50 Mede gelet op de potentieel negatieve effecten (zoals clash tussen culturen en een periode van

onzekerheid) is het van belang dat het postfusie integratieproces adequaat wordt vormgegeven en uitgevoerd. Bij de twee meest recente cases lijkt veel aandacht te zijn voor dit integratieproces, waarbij verschillende (interne en externe) stakeholders goed worden betrokken. Zo wordt bij twee cases aangegeven dat bij het integratieproces medewerkers van verschillende lagen in de organisatie worden betrokken bij de (binnen gestelde kaders) invulling van de nieuwe organisatie. Ook gemeenten en zorgverzekeraars12 worden bij belangrijke beslissingen betrokken.

3.5 Alternatieven voor een fusie

51 Een voor de hand liggend alternatief voor een fusie is op bepaalde onderdelen samen te werken, waarbij de betreffende ziekenhuizen zelfstandig blijven. In de eerste plaats moet worden opgemerkt dat al veel wordt samengewerkt tussen ziekenhuizen, zo ook voorafgaand aan de onderzochte fusies. De ideeën over wat met (verregaande) samenwerking gerealiseerd kan worden, verschillen soms sterk tussen de gesprekspartners.

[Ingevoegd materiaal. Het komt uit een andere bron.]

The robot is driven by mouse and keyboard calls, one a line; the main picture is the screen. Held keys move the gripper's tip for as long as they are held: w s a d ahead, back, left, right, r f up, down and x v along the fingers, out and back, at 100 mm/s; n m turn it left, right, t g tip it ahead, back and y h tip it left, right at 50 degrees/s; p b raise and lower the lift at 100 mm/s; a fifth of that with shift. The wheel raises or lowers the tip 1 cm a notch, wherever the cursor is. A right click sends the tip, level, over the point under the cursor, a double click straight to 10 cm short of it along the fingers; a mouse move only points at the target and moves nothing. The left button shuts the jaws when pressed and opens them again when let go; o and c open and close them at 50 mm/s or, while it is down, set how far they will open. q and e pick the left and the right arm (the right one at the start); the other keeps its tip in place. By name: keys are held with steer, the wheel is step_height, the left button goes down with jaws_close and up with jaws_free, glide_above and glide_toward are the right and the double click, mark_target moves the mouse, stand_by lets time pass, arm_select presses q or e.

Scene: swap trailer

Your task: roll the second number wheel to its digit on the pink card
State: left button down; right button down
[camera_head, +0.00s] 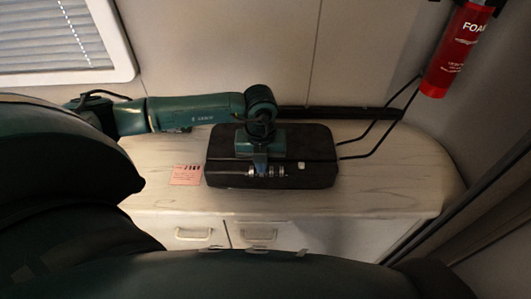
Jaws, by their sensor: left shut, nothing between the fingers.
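A dark case (316,177) lies on the pale wood-look counter. A row of small metallic number wheels (276,171) sits on its front side; their digits are too small to read. The pink card (186,175) lies on the counter just left of the case, with dark print at its top that I cannot read. My left gripper (260,172) is shut and empty, pointing down over the case at the left end of the wheels. It hides part of them, and I cannot tell whether it touches a wheel. My right gripper is not in view.
The counter (390,185) is clear to the right of the case. A red fire extinguisher (456,50) hangs on the right wall. Cabinet doors with handles (194,234) are below the counter.

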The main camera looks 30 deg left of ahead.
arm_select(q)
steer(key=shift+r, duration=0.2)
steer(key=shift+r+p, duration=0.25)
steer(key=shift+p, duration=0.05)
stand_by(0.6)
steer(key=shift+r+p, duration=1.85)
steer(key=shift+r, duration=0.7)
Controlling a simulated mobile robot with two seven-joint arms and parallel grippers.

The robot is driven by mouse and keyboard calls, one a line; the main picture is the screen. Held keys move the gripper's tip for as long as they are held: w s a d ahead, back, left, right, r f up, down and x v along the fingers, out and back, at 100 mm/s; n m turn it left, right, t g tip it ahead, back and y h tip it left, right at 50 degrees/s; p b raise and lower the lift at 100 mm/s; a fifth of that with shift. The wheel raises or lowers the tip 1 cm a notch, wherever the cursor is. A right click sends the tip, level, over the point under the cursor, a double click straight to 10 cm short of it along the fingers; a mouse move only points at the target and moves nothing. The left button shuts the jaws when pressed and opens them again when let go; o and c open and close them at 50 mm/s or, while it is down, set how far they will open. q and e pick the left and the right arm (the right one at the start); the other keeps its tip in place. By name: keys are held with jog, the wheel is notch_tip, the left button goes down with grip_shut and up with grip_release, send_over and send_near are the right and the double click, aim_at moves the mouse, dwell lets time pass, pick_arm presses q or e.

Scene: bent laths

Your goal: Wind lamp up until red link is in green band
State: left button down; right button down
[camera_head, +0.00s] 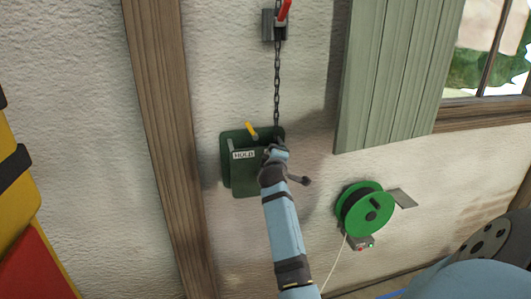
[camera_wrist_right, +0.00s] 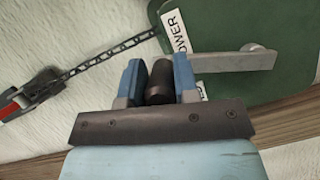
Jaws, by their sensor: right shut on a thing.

52 Het belangrijkste bezwaar bij samenwerking met andere ziekenhuizen zonder volledige fusie, is volgens een deel van de respondenten, dat samenwerking te vrijblijvend is en te afhankelijk van de voorkeuren van de huidige medische staf. Dat beeld wordt ondersteund door het feit, dat voorafgaand aan fusies door sommige maatschappen (intensief) wordt samengewerkt en tussen andere op geen enkele manier (iets wat soms tot ver na de fusie zichtbaar blijft). Vooral afspraken over het wederzijds doorsturen van bepaalde groepen patiënten en financiële afwikkeling wordt door deze gesprekspartners als ingewikkeld gezien (want niet voldoende afdwingbaar). Ook werd door enkele gesprekspartners genoemd dat samenwerking het nodige onderhoud vraagt. Zo wijzigt door natuurlijk verloop de samenstelling van samenwerkende teams. Nieuwkomers hebben mogelijk meer affiniteit met andere ziekenhuizen en dan gaat de samenwerking achteruit.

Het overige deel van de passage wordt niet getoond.